Melander told the Sun-Star Thursday that SEMSA taking over West Side’s operations will not result in the community ambulance turning into a subdivision of Riggs – or losing its identity.

“There is no reason for us to go in and put our name on the side of more ambulances,” Melander said. “We think it’s important that West Side ambulance maintains its community identity and who they are. We want to make sure they are sustainable and successful in this EMS environment.”

Melander said SEMSA will keep West Side’s team of EMTs and paramedics, saying it’s critical to have people who know the back roads of the rural community district.

He envisioned keeping the two 24-hour ambulances in the West Side district, as long as insurance “reimbursement does not change and their tax subsidy does not decline.”

Prior to SEMSA’s pending takeover, a Pleasant Hill-based firm handled West Side’s billing and collection services for eight years.
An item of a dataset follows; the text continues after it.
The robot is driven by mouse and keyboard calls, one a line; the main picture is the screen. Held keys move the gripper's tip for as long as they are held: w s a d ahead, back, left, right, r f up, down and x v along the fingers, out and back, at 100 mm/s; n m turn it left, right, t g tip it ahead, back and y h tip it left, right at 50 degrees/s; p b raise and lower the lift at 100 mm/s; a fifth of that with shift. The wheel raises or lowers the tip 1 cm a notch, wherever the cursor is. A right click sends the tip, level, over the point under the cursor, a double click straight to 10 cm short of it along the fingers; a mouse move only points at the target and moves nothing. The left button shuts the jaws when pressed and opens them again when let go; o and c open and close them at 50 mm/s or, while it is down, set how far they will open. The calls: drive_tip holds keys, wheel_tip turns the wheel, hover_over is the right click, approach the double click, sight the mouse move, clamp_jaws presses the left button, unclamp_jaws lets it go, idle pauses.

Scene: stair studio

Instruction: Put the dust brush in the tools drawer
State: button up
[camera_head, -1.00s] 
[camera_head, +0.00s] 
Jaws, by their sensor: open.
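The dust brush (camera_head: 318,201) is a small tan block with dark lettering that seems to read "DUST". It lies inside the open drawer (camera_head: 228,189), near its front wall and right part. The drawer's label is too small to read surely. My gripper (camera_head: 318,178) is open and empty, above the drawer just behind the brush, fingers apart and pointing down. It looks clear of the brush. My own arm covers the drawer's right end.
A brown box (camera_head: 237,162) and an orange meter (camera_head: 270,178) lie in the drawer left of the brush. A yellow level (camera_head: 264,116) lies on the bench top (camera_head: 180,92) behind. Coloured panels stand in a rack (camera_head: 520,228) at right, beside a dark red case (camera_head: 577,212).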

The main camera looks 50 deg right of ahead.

The firm’s CEO told the Sun-Star replacing his company with SEMSA was “orchestrated” by SEMSA officials who were hired to act as objective management consultants.

Tim Toomay, president of Toomay Technologies, said the SEMSA consultant sat on the board’s closed-session meetings and then gave them advice on what to do.

“As a consultant, SEMSA advised the West Side board to terminate our contract, but they didn’t have any other contract to replace it,” Toomay said. “I think it was inappropriate because you don’t offer yourself as a consultant to give objective advice on financial matters where you want your company to be used.”

Melander maintained West Side will benefit from the resources that SEMSA brings to the table.

“We’re bringing all the SEMSA-Riggs staff to help West Side,” he said. “Whether you have a two-ambulance or 200-ambulance company, you still fall under the same government requirements. One person trying to do that by themselves will not be able to keep up with all the regulatory changes.

“We’re large enough to where we do have all those services we can provide to small, rural providers,” he said.